Os primeiros debates em torno do Proera, conforme Padre Pedro, iniciaram há alguns anos junto a entidades que promovem os Seminários Estaduais de Agroecologia – neste ano acontece a nona edição do evento, no município de Rio do Campo, em 17 e 18 de outubro. “Resolvemos apresentar para uma discussão coletiva na Assembleia depois desse debate motivado pela proposta do Governo do Estado, de extinguir os incentivos fiscais para agrotóxicos”, complementa.

“Redução de incentivos a agrotóxicos tem fundamento”

Padre Pedro criticou a ausência de ações por parte da União e dos Estados, no sentido de impedir a extrema dependência de nossa agricultura em relação aos pacotes tecnológicos de empresas multinacionais. “Até nossas instituições públicas de pesquisa foram e são utilizadas em benefício de um modelo que prejudica nossa saúde e o meio ambiente.
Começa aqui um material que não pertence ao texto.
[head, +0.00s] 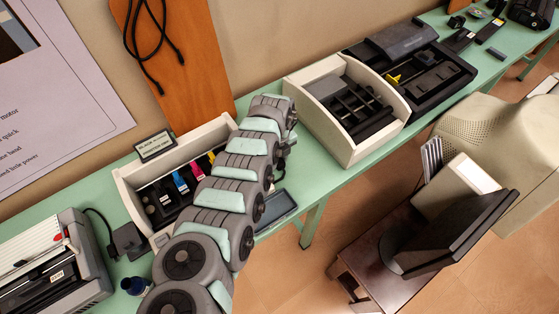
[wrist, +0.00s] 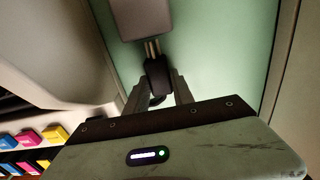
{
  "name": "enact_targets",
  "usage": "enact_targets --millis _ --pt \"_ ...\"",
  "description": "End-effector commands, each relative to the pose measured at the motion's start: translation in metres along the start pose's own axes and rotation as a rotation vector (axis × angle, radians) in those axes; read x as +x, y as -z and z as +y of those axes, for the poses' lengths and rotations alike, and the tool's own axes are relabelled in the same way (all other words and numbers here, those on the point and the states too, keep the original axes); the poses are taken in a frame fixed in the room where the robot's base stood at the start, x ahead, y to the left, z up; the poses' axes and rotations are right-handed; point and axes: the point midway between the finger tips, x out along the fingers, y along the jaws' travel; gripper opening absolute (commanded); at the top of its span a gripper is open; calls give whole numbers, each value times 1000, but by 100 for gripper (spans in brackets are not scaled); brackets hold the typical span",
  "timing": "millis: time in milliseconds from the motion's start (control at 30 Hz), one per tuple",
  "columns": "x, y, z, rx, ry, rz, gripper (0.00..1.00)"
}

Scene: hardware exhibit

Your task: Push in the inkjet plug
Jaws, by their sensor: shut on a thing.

Não investimos e nos tornamos dependentes”, analisa.

Para o deputado, a proposta de discutir o fim dos incentivos aos agrotóxicos, apresentada pelo governador Carlos Moisés, tem fundamento e é um passo importante. “Nós temos inúmeras consequencias, entre elas, o prejuízo não só a vidas humanas e com o aumento dos custos na saúde pública, a todo equilíbrio da natureza nas mais diversas dimensões. Muitos não estão compreendendo, por exemplo, o significado preocupante da morte de milhares de colmeias. Estão matando o inseto que poliniza suas lavouras. Alguém se pergunta qual o impacto disso na sustentabilidade de nossa agricultura?” questionou, lembrando a morte de mais de 200 colmeias, no Planalto Norte, em março desse ano.

Mudança cultural

Mas Padre Pedro afirma que não pretende debater o tema a partir da simples proibição ao uso, ou mesmo baseada exclusivamente em medidas tributárias. “Não é questão de se proibir todo e qualquer inseticida ou taxá-los. O que nós temos que mudar é a cultura por trás disso tudo. Nós precisamos investir em pesquisa, em ciência, em tecnologias sociais que permitam avançar para um novo paradigma de produção, e ao mesmo tempo garantir segurança para que as famílias da agricultura consigam fazer a transição. É disso que trata nosso projeto”, defendeu.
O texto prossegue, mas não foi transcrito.